We think the next logical step would be to set up the contact groups (team?) within alertmanager so that we can get them routed correctly via email/irc/splunk on-call. We want to make sure that we tag our alerts properly so that we don't cause issues for other folks. Is this something you can assist us with/point us in the right direction for?

Additionally, we have one alert that we saw today that is routed only through email (https://gerrit.wikimedia.org/r/plugins/gitiles/operations/alerts/+/refs/heads/master/team-netops/fundraising.yaml) that we'd like to get routed via splunk on-call to page us also. Perhaps that will be possible after the contact groups are set up.

Thank you for following up @Dwisehaupt and I'm glad to know you are making progress!
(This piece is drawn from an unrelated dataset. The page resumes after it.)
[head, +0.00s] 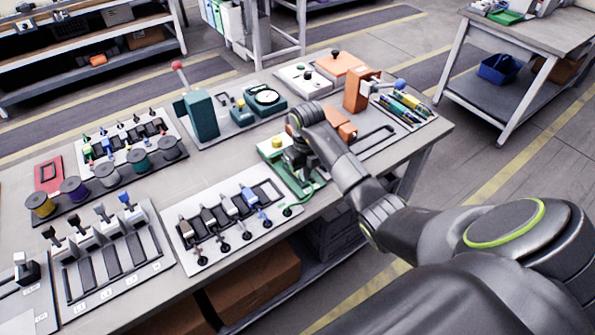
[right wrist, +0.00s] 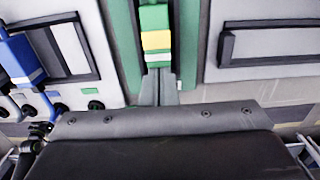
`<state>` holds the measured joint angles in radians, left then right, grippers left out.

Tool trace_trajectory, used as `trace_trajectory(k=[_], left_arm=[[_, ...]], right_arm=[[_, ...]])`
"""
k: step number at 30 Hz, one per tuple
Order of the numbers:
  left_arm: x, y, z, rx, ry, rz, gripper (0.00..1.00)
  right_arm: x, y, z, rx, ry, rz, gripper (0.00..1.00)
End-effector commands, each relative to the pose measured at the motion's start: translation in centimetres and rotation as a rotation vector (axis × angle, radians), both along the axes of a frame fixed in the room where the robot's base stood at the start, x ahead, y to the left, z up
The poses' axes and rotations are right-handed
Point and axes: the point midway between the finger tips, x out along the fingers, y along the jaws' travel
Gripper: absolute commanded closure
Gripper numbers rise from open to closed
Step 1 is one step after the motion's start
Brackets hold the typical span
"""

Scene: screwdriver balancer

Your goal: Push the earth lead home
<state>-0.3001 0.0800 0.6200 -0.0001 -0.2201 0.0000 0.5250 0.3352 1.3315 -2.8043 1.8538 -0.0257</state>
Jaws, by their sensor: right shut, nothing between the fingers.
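My right gripper (head: 297,170) is low over a green base plate (head: 278,177) on the bench. In the right wrist view its fingers (right wrist: 158,92) are together, with nothing between them. Just beyond them is a green block with a yellow and a white band (right wrist: 156,42), which looks like the earth lead's plug. I cannot tell whether the fingertips touch it. In the head view a green lead (head: 298,206) runs beside the plate to a round green end (head: 287,211). My gripper hides part of the plate and the plug. My left gripper is out of view.
A white panel with several levers (head: 185,235) lies close left of the plate; its blue lever (right wrist: 20,55) shows in the wrist view. An orange block (head: 341,122) and a pen tray (head: 404,108) are to the right. A green-yellow unit (head: 270,147) stands behind.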

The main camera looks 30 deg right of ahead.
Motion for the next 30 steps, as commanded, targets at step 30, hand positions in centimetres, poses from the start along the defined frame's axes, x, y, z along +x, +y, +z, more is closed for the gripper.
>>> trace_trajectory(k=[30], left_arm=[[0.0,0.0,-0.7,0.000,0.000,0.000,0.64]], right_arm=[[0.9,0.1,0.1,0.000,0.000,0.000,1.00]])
These days I am no longer part of Observability, and will defer to @hnowlan to take it from here

Hi @Dwisehaupt,

@fgiunchedi We (fr-tech) are getting close to live testing with some alerts. We have started to build a set of alerts and are firing them off to our local alertmanager instance that will just send us email. With a config change, we could start pointing those at the production alertmanager instance.

We think the next logical step would be to set up the contact groups (team?) within alertmanager so that we can get them routed correctly via email/irc/splunk on-call. We want to make sure that we tag our alerts properly so that we don't cause issues for other folks. Is this something you can assist us with/point us in the right direction for?

Regarding the contact groups, this depends on the Alertmanager configuration and there's two outcomes:

  1. For a team defined in the config: In this case we need to implement new receivers which define the alert destinations based on specific thresholds (for ex. An IRC/Slack channel).
  2. For a new team: In this case we need to create a new matching rule in the Alertmanager configuration along with the desired receivers for it.

In order to not cause alert issues for other teams the correct team and severity must be used as this is used by Alertmanager to properly route alerts to the desired destinations. I'm happy to help either by reviewing your patches on this or sending them myself if you'd like assistance with this. Additionally, here's our Alertmanager user guide.

Additionally, we have one alert that we saw today that is routed only through email (https://gerrit.wikimedia.org/r/plugins/gitiles/operations/alerts/+/refs/heads/master/team-netops/fundraising.yaml) that we'd like to get routed via splunk on-call to page us also. Perhaps that will be possible after the contact groups are set up.

That alert is handled by the following match on the Alertmanager configuration. Based on the match and severity that alert would be sent to the following receivers:

  • sre-irc
  • infrastructure-foundations-irc

I don't see any email receivers matching for that alert however, we can set-up other receivers that would (for example) send that alert to a Slack channel.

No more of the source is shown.